The above paints a picture of the worst-case scenario, but it’s a different story in late spring and early summer which are considered to be the best times to cross this feared stretch of water, though fog can sometimes be a problem. There are also many occasions when the bay can be silkily calm, as Mike Deegan, head of fleet operations for boutique line Noble Caledonia points out.

“The bay can be challenging on occasion, but nine times out of 10 it can be like a millpond,” he says. “Besides that, this area is one of the last great wildernesses and the marine and bird life to be seen there are amazing. Around a third of the planet’s cetacean species can be spotted as the combination of cold and warm waters, along with deep canyons, make ideal feeding grounds. Some of the birds on migratory flights that are thousands of miles bring to life how amazing this phenomenon is and the vast distances covered.”

How captains prepare

For cruise passengers wanting to sail between the UK and the Mediterranean or further westwards, there is no way of avoiding the Bay of Biscay. For ship captains, the only way to mitigate this is constant monitoring of weather conditions and, if necessary, delaying departure or finding an alternative port, though some cannot handle larger ships or may close in rough conditions.

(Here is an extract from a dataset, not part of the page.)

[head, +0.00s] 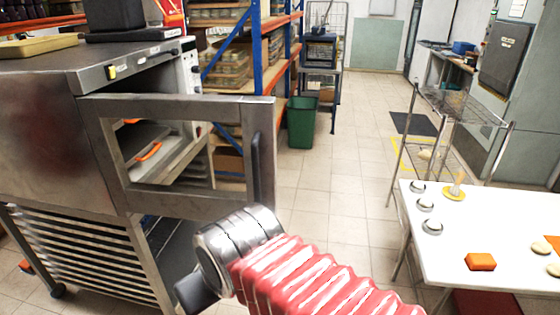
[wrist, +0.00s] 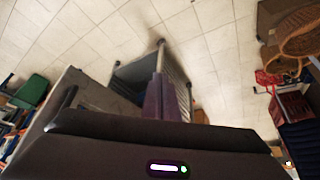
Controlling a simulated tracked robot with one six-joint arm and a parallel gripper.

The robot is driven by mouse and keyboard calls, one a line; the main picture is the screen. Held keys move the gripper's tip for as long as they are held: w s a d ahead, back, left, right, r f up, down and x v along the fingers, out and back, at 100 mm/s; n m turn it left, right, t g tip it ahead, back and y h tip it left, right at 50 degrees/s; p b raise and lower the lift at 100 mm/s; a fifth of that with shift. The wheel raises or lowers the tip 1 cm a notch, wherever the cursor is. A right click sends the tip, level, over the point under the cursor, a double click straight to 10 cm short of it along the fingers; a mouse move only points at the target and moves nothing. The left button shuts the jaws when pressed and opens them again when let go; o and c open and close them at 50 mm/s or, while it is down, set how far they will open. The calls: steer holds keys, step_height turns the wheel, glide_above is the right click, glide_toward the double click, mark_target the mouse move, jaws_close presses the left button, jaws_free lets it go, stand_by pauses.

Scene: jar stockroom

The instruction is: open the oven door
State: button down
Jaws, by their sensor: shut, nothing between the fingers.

Dubravica stresses such vigilance is crucial if storms threaten and ships need to prepare by securing heavy items, closing portholes and shutters as necessary, as well as emptying swimming pools and hot tubs. “Masters, responsible for navigating the ship, play a crucial role in storm avoidance,” he explains. “They must be familiar with potential storms, understanding their characteristics and behavioural patterns. Taking action depends on multiple variables, including the ship’s circumstances and whether it is at anchor, moored or at sea.”

According to Dubravica, it would be highly unlikely for a storm to blow up without prior knowledge via radio, navigational warning systems and satellite alerts, though ship captains may need to take early action to ensure an effective response to the conditions. Above all else, they should never underestimate what the bay is capable of.

“The Bay of Biscay deserves its reputation,” says Dubravica. “Ships should be aware of the dangers and monitor weather conditions accordingly.”